(Records from a dataset)
------------------------------

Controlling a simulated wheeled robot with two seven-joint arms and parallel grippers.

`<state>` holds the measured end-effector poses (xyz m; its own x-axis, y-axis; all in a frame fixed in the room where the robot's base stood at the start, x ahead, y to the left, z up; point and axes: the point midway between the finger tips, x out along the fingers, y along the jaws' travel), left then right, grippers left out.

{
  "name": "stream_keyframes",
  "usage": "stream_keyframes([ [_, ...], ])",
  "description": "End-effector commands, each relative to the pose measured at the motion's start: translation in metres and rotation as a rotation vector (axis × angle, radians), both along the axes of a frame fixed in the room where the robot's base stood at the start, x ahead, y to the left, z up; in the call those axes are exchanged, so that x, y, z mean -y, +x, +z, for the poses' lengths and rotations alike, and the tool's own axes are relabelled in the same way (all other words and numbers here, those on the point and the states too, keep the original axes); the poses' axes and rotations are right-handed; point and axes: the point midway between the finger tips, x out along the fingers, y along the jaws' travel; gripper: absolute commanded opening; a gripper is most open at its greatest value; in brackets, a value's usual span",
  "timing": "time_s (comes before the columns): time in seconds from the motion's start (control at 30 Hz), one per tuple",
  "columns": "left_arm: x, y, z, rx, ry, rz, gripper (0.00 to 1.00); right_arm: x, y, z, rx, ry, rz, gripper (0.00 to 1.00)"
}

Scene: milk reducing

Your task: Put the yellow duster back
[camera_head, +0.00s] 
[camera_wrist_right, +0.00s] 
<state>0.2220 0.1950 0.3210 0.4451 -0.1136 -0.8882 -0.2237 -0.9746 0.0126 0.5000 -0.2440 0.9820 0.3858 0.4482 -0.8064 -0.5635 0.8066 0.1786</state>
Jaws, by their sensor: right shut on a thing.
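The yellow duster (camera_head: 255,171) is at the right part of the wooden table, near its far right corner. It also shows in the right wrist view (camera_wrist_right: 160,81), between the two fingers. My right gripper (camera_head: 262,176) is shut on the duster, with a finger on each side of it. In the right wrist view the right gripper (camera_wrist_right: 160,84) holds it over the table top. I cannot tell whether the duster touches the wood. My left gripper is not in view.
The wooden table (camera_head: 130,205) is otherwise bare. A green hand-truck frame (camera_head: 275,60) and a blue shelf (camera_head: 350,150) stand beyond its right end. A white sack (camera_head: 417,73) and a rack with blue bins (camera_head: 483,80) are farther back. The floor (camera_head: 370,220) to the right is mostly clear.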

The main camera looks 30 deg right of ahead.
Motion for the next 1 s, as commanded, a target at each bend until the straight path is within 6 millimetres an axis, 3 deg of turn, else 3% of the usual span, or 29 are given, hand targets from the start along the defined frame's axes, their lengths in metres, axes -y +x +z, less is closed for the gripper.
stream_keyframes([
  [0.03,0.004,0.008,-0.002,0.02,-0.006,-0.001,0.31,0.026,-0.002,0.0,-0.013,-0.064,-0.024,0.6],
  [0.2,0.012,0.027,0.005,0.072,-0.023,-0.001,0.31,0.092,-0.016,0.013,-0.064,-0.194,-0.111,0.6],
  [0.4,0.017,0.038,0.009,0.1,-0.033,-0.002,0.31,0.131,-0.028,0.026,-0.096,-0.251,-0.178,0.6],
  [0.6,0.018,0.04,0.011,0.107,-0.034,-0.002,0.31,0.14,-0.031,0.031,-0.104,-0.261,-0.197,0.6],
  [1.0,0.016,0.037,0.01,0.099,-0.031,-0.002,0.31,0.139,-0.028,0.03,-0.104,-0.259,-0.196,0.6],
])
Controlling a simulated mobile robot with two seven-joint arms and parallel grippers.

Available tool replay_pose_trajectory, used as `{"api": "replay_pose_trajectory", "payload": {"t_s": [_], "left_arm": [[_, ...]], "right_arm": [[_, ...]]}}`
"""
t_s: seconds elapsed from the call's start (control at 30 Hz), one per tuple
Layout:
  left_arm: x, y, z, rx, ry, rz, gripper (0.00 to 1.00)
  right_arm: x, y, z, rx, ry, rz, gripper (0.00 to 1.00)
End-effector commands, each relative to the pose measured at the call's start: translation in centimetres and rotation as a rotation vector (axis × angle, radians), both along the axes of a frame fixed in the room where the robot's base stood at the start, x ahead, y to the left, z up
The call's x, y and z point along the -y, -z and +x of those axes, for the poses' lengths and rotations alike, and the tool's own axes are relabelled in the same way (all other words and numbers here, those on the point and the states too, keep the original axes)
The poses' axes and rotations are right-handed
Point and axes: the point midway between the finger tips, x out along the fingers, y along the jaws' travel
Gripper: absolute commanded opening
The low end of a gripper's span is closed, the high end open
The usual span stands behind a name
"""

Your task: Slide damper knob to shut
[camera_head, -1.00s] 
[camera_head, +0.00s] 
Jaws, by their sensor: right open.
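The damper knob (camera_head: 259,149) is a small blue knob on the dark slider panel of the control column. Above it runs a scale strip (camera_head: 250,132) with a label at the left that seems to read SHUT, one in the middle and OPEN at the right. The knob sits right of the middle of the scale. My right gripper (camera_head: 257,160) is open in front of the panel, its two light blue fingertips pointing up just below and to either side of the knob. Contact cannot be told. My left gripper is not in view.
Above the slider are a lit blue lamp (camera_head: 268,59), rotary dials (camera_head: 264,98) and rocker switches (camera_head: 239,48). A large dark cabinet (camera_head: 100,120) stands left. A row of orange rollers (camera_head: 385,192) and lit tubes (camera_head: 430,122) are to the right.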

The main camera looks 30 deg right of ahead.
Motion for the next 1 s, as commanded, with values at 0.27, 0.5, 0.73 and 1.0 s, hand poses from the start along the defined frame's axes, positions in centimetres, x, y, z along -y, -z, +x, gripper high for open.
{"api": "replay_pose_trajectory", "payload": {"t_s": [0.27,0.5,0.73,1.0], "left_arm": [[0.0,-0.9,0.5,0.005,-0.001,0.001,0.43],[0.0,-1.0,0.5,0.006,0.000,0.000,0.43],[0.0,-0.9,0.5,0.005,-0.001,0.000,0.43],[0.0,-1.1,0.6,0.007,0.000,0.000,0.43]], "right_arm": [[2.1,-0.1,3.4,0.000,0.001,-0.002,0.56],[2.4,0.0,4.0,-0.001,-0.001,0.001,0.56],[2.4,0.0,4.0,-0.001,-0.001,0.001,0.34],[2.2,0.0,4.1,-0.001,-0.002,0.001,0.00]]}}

------------------------------

_Requirement_:
Where a line in the entries holds "joint", copy that line.

_Task response_:
Controlling a simulated wheeled robot with two seven-joint arms and parallel grippers.
Controlling a simulated mobile robot with two seven-joint arms and parallel grippers.

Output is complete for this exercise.